A variable is a name that stores some information for the duration of our program. We choose the name ourselves, and assign into that name whatever information we wish to store. We can then use the variable in subsequent steps of the program. For example:

x = 2
print(x ** 0.5)
1.4142135623730951

vector

In math, a vector is a collection of numbers (or occasionally other things) arranged one after the other in a specific order. For example:

\[\begin{split} \begin{bmatrix} 0 & 6 & 6 & 5 & 4 & 3 & 3 & 0 \\ \end{bmatrix} \end{split}\]

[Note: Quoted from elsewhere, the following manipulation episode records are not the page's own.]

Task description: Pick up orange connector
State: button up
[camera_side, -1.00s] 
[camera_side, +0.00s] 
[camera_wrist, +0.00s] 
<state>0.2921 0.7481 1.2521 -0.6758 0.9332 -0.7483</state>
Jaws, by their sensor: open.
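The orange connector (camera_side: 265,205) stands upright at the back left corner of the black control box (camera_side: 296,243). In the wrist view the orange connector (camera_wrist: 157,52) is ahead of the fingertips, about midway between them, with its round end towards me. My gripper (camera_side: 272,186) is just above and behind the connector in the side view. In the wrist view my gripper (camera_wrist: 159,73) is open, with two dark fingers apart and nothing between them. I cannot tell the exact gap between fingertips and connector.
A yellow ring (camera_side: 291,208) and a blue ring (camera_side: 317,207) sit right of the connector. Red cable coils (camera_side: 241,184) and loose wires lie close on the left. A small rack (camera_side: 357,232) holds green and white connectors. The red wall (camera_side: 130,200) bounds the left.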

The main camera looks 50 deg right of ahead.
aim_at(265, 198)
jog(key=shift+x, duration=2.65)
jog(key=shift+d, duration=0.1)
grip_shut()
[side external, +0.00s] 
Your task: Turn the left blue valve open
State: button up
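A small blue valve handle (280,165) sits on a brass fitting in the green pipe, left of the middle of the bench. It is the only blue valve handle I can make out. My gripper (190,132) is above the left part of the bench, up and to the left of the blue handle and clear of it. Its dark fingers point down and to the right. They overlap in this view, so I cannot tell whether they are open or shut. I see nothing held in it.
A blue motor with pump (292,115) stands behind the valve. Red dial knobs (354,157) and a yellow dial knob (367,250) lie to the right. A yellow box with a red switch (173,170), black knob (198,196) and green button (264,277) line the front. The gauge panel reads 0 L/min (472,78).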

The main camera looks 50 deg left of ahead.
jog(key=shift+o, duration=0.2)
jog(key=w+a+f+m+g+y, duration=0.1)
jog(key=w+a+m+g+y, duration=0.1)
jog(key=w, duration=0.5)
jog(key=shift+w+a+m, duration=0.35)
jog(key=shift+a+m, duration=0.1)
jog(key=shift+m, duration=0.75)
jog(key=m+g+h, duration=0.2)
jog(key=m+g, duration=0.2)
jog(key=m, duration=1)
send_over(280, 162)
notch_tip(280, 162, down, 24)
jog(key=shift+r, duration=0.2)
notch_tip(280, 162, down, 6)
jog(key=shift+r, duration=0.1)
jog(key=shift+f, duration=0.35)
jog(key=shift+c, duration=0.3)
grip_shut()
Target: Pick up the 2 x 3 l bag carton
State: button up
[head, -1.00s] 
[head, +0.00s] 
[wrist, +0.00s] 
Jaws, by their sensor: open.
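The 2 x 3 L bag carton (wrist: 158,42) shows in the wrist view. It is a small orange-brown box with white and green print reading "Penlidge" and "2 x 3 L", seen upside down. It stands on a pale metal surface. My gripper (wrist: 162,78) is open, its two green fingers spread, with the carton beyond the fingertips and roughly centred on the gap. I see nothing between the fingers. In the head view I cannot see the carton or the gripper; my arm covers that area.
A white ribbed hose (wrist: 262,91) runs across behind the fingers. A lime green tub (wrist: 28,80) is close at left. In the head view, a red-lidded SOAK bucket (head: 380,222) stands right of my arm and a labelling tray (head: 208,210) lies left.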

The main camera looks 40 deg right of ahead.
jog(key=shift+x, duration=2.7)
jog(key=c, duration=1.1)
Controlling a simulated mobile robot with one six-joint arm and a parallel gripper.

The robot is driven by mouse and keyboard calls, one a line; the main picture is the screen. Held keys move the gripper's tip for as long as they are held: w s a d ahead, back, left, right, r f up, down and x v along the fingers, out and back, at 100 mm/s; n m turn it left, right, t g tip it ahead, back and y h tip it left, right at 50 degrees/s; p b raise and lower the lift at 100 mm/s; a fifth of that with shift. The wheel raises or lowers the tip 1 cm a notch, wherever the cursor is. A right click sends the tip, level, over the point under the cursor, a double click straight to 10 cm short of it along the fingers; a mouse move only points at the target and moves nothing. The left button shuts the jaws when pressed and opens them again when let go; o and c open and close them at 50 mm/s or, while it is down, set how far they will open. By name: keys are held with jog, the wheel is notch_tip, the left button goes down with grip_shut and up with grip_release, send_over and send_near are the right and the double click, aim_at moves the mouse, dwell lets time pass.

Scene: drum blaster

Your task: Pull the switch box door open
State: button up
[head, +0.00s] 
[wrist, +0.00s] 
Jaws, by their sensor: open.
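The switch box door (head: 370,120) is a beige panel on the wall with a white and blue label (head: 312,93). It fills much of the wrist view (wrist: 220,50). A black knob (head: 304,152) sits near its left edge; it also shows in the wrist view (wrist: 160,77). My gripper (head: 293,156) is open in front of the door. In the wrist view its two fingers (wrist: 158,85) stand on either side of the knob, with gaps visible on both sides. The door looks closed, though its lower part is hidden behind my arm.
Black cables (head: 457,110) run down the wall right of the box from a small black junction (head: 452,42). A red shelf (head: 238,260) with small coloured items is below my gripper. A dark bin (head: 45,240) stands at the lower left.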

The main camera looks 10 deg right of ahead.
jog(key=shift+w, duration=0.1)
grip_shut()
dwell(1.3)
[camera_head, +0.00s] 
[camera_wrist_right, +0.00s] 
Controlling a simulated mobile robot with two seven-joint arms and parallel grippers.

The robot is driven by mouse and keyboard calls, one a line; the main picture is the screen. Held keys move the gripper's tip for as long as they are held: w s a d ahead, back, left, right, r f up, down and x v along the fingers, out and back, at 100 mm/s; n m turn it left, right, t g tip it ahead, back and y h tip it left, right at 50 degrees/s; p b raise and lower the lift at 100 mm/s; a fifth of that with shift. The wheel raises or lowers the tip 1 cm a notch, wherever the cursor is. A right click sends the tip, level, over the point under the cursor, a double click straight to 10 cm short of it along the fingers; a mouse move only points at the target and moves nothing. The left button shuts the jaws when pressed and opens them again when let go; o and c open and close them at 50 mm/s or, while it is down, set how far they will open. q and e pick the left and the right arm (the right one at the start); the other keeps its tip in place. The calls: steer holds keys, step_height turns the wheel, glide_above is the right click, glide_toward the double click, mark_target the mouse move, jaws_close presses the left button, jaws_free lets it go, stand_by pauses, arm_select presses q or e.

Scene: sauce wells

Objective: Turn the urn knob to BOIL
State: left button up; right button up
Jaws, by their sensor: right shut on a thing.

A vector is a special case of a matrix that has either only a single row (a ‘row vector’) or a single column (a ‘column vector’).

verbose

A program that is run in verbose mode will ‘talk more’, i.e. give more detailed printed output.

versioning

‘Versioning’, or more often ‘version control’ is the process of tracking the changes we make in successive versions of a computer program. This is important because we may sometimes need to check whether we and our colleagues are working on the same version of a program, or we may need to go back to an earlier version when we discover that our latest fabulous improvements have in fact completely broken everything.

whitespace

Any text characters that appear simply as blank space are termed ‘whitespace’ characters. The most common whitespace character is of course simply the space, but there are others, such as the newline character and the tab.

wildcard

A wildcard is a symbol used in computing to stand for ‘everything’ or ‘anything’. Wildcards are common to many programming languages, not just Python. The most common wildcard symbol is the asterisk (or ‘star’) *. Wildcards can be used together with other characters to refer to ‘all things that match a particular pattern’. For example, when referring to file names, the expression *.txt means ‘all files ending in .txt’.